▶ Listed records
[BEGIN]

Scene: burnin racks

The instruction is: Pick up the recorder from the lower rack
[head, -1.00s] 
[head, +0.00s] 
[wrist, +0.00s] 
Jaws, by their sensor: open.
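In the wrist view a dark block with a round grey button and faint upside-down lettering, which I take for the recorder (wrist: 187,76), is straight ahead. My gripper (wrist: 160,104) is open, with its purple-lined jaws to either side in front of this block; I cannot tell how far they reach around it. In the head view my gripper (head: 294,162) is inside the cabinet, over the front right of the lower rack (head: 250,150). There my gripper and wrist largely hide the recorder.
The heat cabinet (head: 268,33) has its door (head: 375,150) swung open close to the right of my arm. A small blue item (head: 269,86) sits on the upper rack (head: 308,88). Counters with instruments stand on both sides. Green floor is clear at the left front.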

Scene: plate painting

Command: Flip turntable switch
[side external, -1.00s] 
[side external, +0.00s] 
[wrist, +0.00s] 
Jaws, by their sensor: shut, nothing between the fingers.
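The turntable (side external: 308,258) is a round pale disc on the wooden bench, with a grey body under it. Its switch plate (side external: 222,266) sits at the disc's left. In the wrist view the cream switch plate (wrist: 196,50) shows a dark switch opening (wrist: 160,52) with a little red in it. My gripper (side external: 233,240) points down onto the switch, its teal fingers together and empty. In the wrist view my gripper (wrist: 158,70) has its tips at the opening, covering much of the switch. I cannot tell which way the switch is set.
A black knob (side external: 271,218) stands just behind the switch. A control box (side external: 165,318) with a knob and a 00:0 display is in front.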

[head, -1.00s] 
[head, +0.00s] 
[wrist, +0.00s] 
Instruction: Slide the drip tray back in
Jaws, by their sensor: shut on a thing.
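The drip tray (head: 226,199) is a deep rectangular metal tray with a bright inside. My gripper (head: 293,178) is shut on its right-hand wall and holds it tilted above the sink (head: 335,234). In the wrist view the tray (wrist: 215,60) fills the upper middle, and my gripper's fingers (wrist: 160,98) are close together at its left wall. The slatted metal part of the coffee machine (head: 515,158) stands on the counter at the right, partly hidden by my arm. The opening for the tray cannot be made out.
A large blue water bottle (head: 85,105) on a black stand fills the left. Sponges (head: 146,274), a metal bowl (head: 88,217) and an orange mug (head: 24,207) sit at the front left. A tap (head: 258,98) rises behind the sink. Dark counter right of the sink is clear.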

[END]

▶ Stated problem
Restate the data above word for word, please.

▶ Exercise output
Scene: burnin racks

The instruction is: Pick up the recorder from the lower rack
[head, -1.00s] 
[head, +0.00s] 
[wrist, +0.00s] 
Jaws, by their sensor: open.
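In the wrist view a dark block with a round grey button and faint upside-down lettering, which I take for the recorder (wrist: 187,76), is straight ahead. My gripper (wrist: 160,104) is open, with its purple-lined jaws to either side in front of this block; I cannot tell how far they reach around it. In the head view my gripper (head: 294,162) is inside the cabinet, over the front right of the lower rack (head: 250,150). There my gripper and wrist largely hide the recorder.
The heat cabinet (head: 268,33) has its door (head: 375,150) swung open close to the right of my arm. A small blue item (head: 269,86) sits on the upper rack (head: 308,88). Counters with instruments stand on both sides. Green floor is clear at the left front.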

Scene: plate painting

Command: Flip turntable switch
[side external, -1.00s] 
[side external, +0.00s] 
[wrist, +0.00s] 
Jaws, by their sensor: shut, nothing between the fingers.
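The turntable (side external: 308,258) is a round pale disc on the wooden bench, with a grey body under it. Its switch plate (side external: 222,266) sits at the disc's left. In the wrist view the cream switch plate (wrist: 196,50) shows a dark switch opening (wrist: 160,52) with a little red in it. My gripper (side external: 233,240) points down onto the switch, its teal fingers together and empty. In the wrist view my gripper (wrist: 158,70) has its tips at the opening, covering much of the switch. I cannot tell which way the switch is set.
A black knob (side external: 271,218) stands just behind the switch. A control box (side external: 165,318) with a knob and a 00:0 display is in front.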

[head, -1.00s] 
[head, +0.00s] 
[wrist, +0.00s] 
Instruction: Slide the drip tray back in
Jaws, by their sensor: shut on a thing.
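The drip tray (head: 226,199) is a deep rectangular metal tray with a bright inside. My gripper (head: 293,178) is shut on its right-hand wall and holds it tilted above the sink (head: 335,234). In the wrist view the tray (wrist: 215,60) fills the upper middle, and my gripper's fingers (wrist: 160,98) are close together at its left wall. The slatted metal part of the coffee machine (head: 515,158) stands on the counter at the right, partly hidden by my arm. The opening for the tray cannot be made out.
A large blue water bottle (head: 85,105) on a black stand fills the left. Sponges (head: 146,274), a metal bowl (head: 88,217) and an orange mug (head: 24,207) sit at the front left. A tap (head: 258,98) rises behind the sink. Dark counter right of the sink is clear.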

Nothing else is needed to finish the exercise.